[Robot task records]
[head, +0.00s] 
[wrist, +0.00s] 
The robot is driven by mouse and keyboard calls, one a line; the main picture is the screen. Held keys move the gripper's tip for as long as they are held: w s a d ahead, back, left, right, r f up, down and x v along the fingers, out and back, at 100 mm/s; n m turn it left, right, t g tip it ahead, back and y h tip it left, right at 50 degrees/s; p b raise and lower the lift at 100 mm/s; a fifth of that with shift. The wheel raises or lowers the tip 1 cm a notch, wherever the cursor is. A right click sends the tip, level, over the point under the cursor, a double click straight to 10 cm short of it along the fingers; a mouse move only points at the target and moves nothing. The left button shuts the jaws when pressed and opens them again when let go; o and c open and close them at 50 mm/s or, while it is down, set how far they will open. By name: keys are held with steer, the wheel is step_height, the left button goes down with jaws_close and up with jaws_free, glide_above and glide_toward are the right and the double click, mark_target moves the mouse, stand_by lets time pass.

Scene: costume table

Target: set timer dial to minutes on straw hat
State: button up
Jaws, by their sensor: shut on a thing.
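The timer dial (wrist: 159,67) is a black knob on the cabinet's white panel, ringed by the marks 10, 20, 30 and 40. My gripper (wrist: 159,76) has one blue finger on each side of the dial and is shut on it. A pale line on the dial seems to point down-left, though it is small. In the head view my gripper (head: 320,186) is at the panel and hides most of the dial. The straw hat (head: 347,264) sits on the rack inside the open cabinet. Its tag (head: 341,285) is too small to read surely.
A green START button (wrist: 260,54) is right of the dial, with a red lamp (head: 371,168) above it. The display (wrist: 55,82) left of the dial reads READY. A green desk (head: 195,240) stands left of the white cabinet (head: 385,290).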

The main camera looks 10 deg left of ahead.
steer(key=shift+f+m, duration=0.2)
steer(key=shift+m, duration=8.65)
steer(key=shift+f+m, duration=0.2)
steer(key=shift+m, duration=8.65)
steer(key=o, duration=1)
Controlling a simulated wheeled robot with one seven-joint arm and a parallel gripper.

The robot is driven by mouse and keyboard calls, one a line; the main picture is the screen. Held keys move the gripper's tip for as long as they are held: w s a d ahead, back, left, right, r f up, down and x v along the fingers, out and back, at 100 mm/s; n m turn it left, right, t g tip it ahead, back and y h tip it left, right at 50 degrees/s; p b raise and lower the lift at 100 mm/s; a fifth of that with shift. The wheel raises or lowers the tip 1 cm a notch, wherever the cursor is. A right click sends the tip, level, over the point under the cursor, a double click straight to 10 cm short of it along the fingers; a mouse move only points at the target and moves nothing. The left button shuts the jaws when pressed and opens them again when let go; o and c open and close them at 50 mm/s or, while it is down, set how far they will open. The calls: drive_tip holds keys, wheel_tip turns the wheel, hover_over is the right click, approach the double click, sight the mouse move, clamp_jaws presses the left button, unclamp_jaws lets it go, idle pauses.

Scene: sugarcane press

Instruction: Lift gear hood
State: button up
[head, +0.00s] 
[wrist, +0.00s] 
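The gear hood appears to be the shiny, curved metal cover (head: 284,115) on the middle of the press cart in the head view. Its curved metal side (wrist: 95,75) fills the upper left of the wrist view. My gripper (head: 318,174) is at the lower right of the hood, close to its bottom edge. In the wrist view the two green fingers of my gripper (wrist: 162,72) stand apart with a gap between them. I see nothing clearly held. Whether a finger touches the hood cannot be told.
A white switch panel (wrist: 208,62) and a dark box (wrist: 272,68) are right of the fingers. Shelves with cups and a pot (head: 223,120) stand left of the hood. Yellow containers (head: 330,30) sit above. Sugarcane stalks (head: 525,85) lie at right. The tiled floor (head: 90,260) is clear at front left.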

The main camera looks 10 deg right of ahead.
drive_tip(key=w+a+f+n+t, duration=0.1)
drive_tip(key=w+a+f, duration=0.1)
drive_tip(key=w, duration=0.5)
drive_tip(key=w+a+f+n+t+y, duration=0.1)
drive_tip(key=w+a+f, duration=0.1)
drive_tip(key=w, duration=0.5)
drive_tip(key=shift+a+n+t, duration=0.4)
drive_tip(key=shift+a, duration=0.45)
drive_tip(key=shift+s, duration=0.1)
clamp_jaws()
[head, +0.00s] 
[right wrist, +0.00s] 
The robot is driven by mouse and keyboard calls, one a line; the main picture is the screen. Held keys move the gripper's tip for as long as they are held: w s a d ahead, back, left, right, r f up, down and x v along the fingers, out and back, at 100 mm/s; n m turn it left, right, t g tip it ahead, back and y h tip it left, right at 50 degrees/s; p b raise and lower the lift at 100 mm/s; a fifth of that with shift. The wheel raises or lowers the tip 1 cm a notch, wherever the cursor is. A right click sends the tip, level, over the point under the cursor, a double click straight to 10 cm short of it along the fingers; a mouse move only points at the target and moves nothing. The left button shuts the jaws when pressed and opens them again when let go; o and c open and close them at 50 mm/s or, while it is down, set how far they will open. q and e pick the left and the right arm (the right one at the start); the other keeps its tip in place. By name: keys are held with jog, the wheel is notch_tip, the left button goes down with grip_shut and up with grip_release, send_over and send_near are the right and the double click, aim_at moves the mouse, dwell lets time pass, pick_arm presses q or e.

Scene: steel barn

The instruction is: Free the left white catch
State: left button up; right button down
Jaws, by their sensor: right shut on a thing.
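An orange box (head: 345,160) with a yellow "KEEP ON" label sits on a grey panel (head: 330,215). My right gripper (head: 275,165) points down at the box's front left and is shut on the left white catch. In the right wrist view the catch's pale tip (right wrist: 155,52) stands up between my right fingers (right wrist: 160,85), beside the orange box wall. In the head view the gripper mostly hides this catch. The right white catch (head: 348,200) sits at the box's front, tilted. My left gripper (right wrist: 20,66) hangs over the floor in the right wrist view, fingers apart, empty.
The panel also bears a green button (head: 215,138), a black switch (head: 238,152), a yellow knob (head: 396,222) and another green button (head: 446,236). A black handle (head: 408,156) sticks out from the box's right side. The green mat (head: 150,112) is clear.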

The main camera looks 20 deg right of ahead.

Your task: Transcribe the material above in its entirety. Match it exactly.

Answer for the task:
[head, +0.00s] 
[wrist, +0.00s] 
The robot is driven by mouse and keyboard calls, one a line; the main picture is the screen. Held keys move the gripper's tip for as long as they are held: w s a d ahead, back, left, right, r f up, down and x v along the fingers, out and back, at 100 mm/s; n m turn it left, right, t g tip it ahead, back and y h tip it left, right at 50 degrees/s; p b raise and lower the lift at 100 mm/s; a fifth of that with shift. The wheel raises or lowers the tip 1 cm a notch, wherever the cursor is. A right click sends the tip, level, over the point under the cursor, a double click straight to 10 cm short of it along the fingers; a mouse move only points at the target and moves nothing. The left button shuts the jaws when pressed and opens them again when let go; o and c open and close them at 50 mm/s or, while it is down, set how far they will open. By name: keys are held with steer, the wheel is step_height, the left button goes down with jaws_close and up with jaws_free, glide_above and glide_toward are the right and the double click, mark_target moves the mouse, stand_by lets time pass.

Scene: costume table

Target: set timer dial to minutes on straw hat
State: button up
Jaws, by their sensor: shut on a thing.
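The timer dial (wrist: 159,67) is a black knob on the cabinet's white panel, ringed by the marks 10, 20, 30 and 40. My gripper (wrist: 159,76) has one blue finger on each side of the dial and is shut on it. A pale line on the dial seems to point down-left, though it is small. In the head view my gripper (head: 320,186) is at the panel and hides most of the dial. The straw hat (head: 347,264) sits on the rack inside the open cabinet. Its tag (head: 341,285) is too small to read surely.
A green START button (wrist: 260,54) is right of the dial, with a red lamp (head: 371,168) above it. The display (wrist: 55,82) left of the dial reads READY. A green desk (head: 195,240) stands left of the white cabinet (head: 385,290).

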The main camera looks 10 deg left of ahead.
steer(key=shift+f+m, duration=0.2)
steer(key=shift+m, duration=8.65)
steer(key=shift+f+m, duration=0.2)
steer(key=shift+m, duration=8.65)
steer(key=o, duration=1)
Controlling a simulated wheeled robot with one seven-joint arm and a parallel gripper.

The robot is driven by mouse and keyboard calls, one a line; the main picture is the screen. Held keys move the gripper's tip for as long as they are held: w s a d ahead, back, left, right, r f up, down and x v along the fingers, out and back, at 100 mm/s; n m turn it left, right, t g tip it ahead, back and y h tip it left, right at 50 degrees/s; p b raise and lower the lift at 100 mm/s; a fifth of that with shift. The wheel raises or lowers the tip 1 cm a notch, wherever the cursor is. A right click sends the tip, level, over the point under the cursor, a double click straight to 10 cm short of it along the fingers; a mouse move only points at the target and moves nothing. The left button shuts the jaws when pressed and opens them again when let go; o and c open and close them at 50 mm/s or, while it is down, set how far they will open. The calls: drive_tip holds keys, wheel_tip turns the wheel, hover_over is the right click, approach the double click, sight the mouse move, clamp_jaws presses the left button, unclamp_jaws lets it go, idle pauses.

Scene: sugarcane press

Instruction: Lift gear hood
State: button up
[head, +0.00s] 
[wrist, +0.00s] 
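The gear hood appears to be the shiny, curved metal cover (head: 284,115) on the middle of the press cart in the head view. Its curved metal side (wrist: 95,75) fills the upper left of the wrist view. My gripper (head: 318,174) is at the lower right of the hood, close to its bottom edge. In the wrist view the two green fingers of my gripper (wrist: 162,72) stand apart with a gap between them. I see nothing clearly held. Whether a finger touches the hood cannot be told.
A white switch panel (wrist: 208,62) and a dark box (wrist: 272,68) are right of the fingers. Shelves with cups and a pot (head: 223,120) stand left of the hood. Yellow containers (head: 330,30) sit above. Sugarcane stalks (head: 525,85) lie at right. The tiled floor (head: 90,260) is clear at front left.

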The main camera looks 10 deg right of ahead.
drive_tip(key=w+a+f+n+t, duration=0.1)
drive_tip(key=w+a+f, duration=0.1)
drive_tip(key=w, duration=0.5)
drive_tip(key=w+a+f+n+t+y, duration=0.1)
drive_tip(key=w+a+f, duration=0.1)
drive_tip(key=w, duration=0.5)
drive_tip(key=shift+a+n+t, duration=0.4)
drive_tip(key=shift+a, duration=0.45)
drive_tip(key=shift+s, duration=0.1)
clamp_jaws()
[head, +0.00s] 
[right wrist, +0.00s] 
The robot is driven by mouse and keyboard calls, one a line; the main picture is the screen. Held keys move the gripper's tip for as long as they are held: w s a d ahead, back, left, right, r f up, down and x v along the fingers, out and back, at 100 mm/s; n m turn it left, right, t g tip it ahead, back and y h tip it left, right at 50 degrees/s; p b raise and lower the lift at 100 mm/s; a fifth of that with shift. The wheel raises or lowers the tip 1 cm a notch, wherever the cursor is. A right click sends the tip, level, over the point under the cursor, a double click straight to 10 cm short of it along the fingers; a mouse move only points at the target and moves nothing. The left button shuts the jaws when pressed and opens them again when let go; o and c open and close them at 50 mm/s or, while it is down, set how far they will open. q and e pick the left and the right arm (the right one at the start); the other keeps its tip in place. By name: keys are held with jog, the wheel is notch_tip, the left button goes down with grip_shut and up with grip_release, send_over and send_near are the right and the double click, aim_at moves the mouse, dwell lets time pass, pick_arm presses q or e.

Scene: steel barn

The instruction is: Free the left white catch
State: left button up; right button down
Jaws, by their sensor: right shut on a thing.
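An orange box (head: 345,160) with a yellow "KEEP ON" label sits on a grey panel (head: 330,215). My right gripper (head: 275,165) points down at the box's front left and is shut on the left white catch. In the right wrist view the catch's pale tip (right wrist: 155,52) stands up between my right fingers (right wrist: 160,85), beside the orange box wall. In the head view the gripper mostly hides this catch. The right white catch (head: 348,200) sits at the box's front, tilted. My left gripper (right wrist: 20,66) hangs over the floor in the right wrist view, fingers apart, empty.
The panel also bears a green button (head: 215,138), a black switch (head: 238,152), a yellow knob (head: 396,222) and another green button (head: 446,236). A black handle (head: 408,156) sticks out from the box's right side. The green mat (head: 150,112) is clear.

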The main camera looks 20 deg right of ahead.

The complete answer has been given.